鼓の振動部に張られているのは、馬の革です。たたく側を「表革」、後ろ側を「裏革」と呼びます。舞台の上で、小鼓方が指をなめてこの裏革をさわっているのを見たことがありませんか。あれは、裏革に貼ってある「調子紙」を唾で湿らせているのです。
小鼓の場合、程よく湿っているとよい音が鳴ります。よい音を出すためにまず、小鼓方は、その日の天候や会場の湿度に合わせて、和紙を小さくちぎった調子紙の枚数や貼り方を変え、革を程よい湿り具合に持っていきます。さらにこの調子紙と、革と胴を固定する紐の「調べ」のしめ具合で、鼓の音色を細かく調整しますが、演奏前にいくら微調整をしても、演奏中に乾燥してくると音が変化してしまいます。そこで小鼓方は、革に息を吹きかけたり、調子紙を湿らせたりして、調子の微調整を繰り返しているのです。
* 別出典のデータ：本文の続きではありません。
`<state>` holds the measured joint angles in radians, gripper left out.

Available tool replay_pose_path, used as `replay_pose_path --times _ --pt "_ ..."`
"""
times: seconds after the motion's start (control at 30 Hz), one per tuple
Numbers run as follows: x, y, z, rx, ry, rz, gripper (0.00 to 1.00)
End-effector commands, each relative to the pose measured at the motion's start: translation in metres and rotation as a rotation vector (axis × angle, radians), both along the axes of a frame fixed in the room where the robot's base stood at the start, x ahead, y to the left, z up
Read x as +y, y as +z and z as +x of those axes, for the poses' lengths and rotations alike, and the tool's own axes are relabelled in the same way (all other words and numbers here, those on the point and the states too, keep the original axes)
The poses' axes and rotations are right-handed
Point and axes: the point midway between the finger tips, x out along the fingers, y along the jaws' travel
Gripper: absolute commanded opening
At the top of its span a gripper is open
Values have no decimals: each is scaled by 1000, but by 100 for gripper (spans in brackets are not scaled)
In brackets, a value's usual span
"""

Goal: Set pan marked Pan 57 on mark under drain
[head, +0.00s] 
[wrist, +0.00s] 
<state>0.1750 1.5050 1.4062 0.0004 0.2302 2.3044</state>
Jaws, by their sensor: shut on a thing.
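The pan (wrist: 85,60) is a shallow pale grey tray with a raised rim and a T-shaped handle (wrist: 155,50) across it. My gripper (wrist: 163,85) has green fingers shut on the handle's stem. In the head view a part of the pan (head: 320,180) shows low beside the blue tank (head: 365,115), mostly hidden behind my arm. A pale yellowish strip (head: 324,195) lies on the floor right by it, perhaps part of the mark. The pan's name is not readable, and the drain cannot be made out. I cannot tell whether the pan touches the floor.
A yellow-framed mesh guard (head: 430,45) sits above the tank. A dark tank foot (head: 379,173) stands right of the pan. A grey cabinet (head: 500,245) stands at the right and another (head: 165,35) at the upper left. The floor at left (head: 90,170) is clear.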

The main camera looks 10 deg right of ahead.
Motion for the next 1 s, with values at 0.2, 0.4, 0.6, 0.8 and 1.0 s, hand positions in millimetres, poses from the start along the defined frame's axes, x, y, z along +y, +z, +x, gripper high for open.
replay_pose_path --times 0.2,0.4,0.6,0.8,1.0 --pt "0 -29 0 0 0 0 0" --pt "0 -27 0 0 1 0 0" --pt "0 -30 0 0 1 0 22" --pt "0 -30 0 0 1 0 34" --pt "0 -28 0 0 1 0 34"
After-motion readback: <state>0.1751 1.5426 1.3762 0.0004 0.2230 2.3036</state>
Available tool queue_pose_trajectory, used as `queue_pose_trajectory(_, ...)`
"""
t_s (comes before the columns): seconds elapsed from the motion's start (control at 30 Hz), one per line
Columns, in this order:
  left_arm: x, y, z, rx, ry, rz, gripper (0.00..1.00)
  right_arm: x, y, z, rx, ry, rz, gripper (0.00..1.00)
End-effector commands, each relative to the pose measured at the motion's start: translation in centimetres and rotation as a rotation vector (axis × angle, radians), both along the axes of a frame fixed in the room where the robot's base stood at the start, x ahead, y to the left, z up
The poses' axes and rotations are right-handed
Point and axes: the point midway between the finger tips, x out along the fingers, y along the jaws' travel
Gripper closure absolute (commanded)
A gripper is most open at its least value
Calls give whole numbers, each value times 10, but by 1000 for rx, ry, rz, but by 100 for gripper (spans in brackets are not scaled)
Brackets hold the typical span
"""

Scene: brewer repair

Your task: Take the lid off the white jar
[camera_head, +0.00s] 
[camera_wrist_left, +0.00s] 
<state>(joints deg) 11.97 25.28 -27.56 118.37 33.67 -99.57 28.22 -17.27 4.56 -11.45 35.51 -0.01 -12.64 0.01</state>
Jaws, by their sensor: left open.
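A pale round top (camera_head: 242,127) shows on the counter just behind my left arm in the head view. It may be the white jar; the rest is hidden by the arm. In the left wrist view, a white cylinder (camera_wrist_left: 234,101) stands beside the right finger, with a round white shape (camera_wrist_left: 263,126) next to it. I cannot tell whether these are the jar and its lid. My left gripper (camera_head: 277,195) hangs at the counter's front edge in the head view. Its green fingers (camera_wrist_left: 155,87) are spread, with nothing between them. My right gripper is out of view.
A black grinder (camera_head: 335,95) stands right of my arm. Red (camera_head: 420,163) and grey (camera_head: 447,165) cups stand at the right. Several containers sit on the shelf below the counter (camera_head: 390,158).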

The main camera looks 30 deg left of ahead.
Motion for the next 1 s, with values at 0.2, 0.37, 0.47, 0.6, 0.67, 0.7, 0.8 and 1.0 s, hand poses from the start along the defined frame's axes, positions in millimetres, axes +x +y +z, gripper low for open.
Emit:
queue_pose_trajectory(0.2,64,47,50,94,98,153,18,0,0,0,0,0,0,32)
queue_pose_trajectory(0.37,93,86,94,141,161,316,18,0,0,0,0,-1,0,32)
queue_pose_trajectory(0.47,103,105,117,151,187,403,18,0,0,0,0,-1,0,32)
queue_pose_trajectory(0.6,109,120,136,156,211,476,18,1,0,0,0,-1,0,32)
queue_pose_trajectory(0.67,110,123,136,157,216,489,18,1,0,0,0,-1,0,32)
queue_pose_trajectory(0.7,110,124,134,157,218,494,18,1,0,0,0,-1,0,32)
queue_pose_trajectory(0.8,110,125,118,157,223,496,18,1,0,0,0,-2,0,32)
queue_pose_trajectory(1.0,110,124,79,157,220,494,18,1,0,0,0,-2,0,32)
ところで、小鼓が柔らかめの仔馬の革を用いるのに対して、大鼓は成馬の丈夫な堅めの革を使います。しかもこちらは乾燥を好み、演奏前には炭火であぶって乾燥させます。小鼓の柔らかな響き、大鼓の乾いた高音は、革の性質の違いと、その管理の仕方に秘密があるのです。